Select each line where the word "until" appears.

◆ Dataset:
-------
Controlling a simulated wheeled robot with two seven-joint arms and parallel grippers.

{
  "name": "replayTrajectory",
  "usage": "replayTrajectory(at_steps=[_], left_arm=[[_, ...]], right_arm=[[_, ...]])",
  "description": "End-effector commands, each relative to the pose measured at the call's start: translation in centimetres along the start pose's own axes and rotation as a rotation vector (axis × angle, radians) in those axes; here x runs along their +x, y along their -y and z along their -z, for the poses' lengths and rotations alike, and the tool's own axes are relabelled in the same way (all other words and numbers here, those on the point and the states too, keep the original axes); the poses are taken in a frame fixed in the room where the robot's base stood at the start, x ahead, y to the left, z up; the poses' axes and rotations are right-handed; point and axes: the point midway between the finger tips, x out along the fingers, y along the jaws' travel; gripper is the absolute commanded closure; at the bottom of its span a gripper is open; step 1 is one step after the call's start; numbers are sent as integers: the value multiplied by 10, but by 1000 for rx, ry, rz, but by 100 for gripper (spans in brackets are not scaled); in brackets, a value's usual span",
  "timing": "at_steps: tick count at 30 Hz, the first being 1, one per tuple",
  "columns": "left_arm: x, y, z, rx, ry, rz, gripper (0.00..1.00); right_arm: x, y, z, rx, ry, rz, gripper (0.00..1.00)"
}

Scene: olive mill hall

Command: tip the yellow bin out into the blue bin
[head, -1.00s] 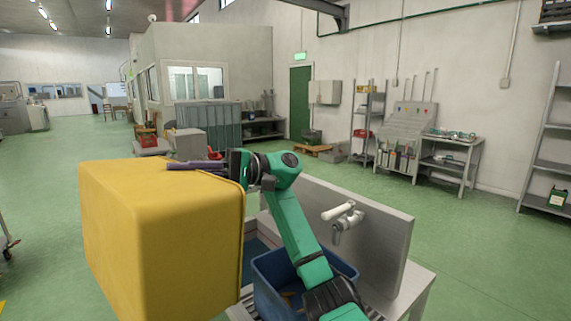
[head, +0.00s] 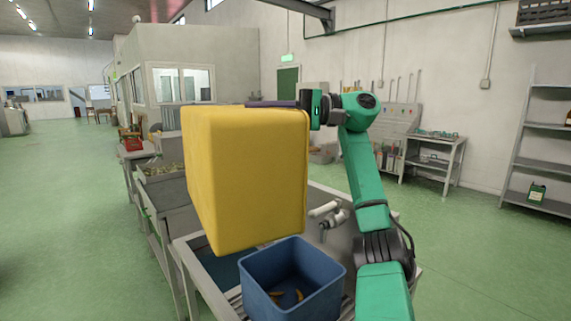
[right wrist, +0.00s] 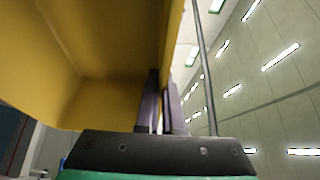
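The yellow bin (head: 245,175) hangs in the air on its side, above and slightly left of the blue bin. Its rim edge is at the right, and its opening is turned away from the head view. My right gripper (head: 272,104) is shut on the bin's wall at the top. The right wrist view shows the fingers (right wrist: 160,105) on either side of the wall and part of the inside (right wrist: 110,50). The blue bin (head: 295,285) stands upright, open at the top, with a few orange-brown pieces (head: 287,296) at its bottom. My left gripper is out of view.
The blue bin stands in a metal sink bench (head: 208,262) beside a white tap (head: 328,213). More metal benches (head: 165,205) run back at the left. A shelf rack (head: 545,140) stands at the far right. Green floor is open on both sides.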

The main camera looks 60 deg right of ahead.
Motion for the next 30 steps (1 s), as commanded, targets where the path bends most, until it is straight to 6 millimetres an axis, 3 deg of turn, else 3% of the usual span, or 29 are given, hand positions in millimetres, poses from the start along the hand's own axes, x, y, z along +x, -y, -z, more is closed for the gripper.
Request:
-------
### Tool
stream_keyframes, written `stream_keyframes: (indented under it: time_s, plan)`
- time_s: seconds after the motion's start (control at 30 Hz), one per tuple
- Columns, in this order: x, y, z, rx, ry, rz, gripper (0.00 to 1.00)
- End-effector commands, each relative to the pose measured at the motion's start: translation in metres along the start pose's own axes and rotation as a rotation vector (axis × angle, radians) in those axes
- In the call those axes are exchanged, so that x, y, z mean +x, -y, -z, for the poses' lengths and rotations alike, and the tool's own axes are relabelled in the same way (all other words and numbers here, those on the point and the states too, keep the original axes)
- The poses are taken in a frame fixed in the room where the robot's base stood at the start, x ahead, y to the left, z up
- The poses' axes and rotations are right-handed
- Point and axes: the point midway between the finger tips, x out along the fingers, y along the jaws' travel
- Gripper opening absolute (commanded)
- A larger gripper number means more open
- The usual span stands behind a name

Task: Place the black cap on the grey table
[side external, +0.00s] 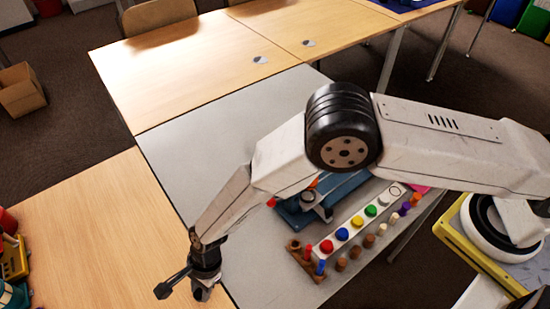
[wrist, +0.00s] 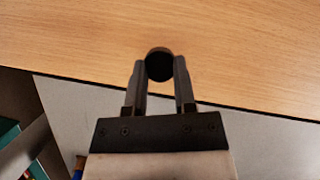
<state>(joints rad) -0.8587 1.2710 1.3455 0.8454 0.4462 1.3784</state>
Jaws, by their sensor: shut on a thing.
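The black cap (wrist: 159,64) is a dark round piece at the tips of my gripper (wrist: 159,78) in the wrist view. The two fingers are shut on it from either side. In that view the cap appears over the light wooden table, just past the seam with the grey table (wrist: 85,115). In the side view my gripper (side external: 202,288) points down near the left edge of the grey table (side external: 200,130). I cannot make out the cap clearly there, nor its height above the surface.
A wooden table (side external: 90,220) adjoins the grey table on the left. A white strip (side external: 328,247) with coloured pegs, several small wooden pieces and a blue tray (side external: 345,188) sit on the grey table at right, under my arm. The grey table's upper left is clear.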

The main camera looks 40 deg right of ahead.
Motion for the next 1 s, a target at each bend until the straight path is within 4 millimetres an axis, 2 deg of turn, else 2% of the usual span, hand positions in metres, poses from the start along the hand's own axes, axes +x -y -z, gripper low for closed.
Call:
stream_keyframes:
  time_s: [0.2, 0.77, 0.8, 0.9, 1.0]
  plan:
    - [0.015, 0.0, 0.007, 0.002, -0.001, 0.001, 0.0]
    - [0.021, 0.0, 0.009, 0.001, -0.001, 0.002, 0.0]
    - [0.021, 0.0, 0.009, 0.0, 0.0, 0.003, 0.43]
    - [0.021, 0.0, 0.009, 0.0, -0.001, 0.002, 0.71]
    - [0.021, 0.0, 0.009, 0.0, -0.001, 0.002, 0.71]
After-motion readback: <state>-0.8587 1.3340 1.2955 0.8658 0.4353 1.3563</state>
-------
◆ The answer:
Motion for the next 30 steps (1 s), as commanded, targets where the path bends most, until it is straight to 6 millimetres an axis, 3 deg of turn, else 3% of the usual span, or 29 are given, hand positions in millimetres, poses from the start along the hand's own axes, x, y, z along +x, -y, -z, more is closed for the gripper.
Motion for the next 1 s, a target at each bend until the straight path is within 4 millimetres an axis, 2 deg of turn, else 2% of the usual span, hand positions in metres, poses from the start along the hand's own axes, axes +x -y -z, gripper low for closed.

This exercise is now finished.